> _YOUR OBJECTIVE_:
Scan the records below for the line containing "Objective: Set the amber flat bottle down" and the line containing "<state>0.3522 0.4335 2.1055". Copy both, plus every line between, exactly.

> _SUPPLIED RECORDS_:
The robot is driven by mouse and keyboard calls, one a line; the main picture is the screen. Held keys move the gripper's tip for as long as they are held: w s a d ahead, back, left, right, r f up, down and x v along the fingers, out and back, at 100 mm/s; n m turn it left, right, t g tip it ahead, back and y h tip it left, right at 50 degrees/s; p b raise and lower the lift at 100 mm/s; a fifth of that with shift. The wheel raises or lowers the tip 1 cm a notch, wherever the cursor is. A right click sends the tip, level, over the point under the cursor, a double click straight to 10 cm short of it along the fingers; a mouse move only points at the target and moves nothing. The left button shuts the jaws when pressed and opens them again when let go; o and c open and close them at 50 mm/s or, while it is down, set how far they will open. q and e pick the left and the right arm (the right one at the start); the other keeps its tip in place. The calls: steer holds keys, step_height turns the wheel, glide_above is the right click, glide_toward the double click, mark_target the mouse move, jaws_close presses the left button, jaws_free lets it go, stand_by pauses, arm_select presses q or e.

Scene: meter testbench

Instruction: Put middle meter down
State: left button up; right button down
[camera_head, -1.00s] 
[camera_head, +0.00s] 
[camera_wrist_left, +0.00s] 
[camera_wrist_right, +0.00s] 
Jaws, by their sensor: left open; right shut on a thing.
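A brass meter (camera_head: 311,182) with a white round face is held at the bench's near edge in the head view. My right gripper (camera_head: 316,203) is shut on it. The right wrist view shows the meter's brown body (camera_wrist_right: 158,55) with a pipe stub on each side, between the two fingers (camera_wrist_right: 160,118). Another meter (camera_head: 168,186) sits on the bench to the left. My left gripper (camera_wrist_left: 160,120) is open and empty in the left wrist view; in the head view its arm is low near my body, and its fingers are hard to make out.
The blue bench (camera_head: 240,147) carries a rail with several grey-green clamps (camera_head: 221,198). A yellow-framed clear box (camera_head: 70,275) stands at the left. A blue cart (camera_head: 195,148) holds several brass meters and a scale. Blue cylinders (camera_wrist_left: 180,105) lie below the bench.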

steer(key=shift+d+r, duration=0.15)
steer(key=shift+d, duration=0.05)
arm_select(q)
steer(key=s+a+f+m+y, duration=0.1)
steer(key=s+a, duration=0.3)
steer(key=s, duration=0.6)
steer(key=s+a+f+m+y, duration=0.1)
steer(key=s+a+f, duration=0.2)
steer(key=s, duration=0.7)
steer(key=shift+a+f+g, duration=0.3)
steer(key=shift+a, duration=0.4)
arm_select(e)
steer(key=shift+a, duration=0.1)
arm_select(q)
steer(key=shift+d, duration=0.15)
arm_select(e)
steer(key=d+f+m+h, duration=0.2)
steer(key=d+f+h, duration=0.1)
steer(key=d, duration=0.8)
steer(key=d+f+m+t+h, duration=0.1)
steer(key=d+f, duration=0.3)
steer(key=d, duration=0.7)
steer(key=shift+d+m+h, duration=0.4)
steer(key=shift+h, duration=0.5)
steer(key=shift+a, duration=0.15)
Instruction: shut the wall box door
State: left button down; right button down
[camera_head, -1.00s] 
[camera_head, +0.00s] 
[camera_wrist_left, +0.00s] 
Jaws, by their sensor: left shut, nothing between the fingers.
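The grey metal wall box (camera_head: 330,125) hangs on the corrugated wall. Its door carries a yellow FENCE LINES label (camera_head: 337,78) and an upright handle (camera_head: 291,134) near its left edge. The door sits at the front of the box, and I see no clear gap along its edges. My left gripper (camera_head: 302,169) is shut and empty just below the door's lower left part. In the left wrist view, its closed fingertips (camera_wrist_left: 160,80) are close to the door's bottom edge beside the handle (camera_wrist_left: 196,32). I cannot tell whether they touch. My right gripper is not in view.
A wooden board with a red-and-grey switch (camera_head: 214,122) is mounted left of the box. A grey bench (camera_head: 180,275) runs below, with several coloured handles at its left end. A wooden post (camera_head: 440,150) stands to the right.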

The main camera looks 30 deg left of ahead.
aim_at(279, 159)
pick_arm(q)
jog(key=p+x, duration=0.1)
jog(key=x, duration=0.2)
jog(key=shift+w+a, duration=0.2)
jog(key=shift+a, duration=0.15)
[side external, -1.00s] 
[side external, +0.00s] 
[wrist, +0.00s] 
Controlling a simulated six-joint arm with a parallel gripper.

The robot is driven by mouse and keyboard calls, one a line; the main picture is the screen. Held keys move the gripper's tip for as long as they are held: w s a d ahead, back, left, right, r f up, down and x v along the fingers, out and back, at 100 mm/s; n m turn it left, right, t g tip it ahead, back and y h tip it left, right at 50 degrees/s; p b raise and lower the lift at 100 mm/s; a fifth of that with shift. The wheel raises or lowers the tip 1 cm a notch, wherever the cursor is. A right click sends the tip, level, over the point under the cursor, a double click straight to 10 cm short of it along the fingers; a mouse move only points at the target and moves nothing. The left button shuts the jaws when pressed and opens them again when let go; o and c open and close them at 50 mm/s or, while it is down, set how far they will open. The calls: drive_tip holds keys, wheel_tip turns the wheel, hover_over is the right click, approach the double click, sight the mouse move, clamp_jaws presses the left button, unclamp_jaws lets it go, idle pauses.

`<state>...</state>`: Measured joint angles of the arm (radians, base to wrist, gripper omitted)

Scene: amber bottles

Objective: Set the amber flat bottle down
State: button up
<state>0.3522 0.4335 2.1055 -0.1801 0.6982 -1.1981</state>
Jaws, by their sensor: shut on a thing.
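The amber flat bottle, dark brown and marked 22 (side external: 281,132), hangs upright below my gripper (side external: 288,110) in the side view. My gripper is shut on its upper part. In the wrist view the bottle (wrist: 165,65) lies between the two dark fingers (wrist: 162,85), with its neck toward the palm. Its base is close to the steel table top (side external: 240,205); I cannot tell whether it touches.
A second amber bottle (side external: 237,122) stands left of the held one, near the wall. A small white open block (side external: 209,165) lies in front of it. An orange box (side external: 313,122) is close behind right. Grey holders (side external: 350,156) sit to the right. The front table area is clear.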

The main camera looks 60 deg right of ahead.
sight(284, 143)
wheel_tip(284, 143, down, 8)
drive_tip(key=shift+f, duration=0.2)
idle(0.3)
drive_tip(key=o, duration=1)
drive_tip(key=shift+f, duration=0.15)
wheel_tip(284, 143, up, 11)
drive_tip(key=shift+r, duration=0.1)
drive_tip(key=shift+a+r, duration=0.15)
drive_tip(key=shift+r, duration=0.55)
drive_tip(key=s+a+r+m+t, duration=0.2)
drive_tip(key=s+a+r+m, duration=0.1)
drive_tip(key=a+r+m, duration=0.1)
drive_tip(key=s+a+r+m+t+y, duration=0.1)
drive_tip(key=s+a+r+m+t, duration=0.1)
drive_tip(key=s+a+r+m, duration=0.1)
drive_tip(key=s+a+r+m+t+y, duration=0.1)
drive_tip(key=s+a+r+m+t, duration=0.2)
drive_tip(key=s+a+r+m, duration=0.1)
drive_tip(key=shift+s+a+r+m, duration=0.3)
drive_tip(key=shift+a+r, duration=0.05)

> _ANSWER TO THIS EXERCISE_:
Objective: Set the amber flat bottle down
State: button up
<state>0.3522 0.4335 2.1055 -0.1801 0.6982 -1.1981</state>

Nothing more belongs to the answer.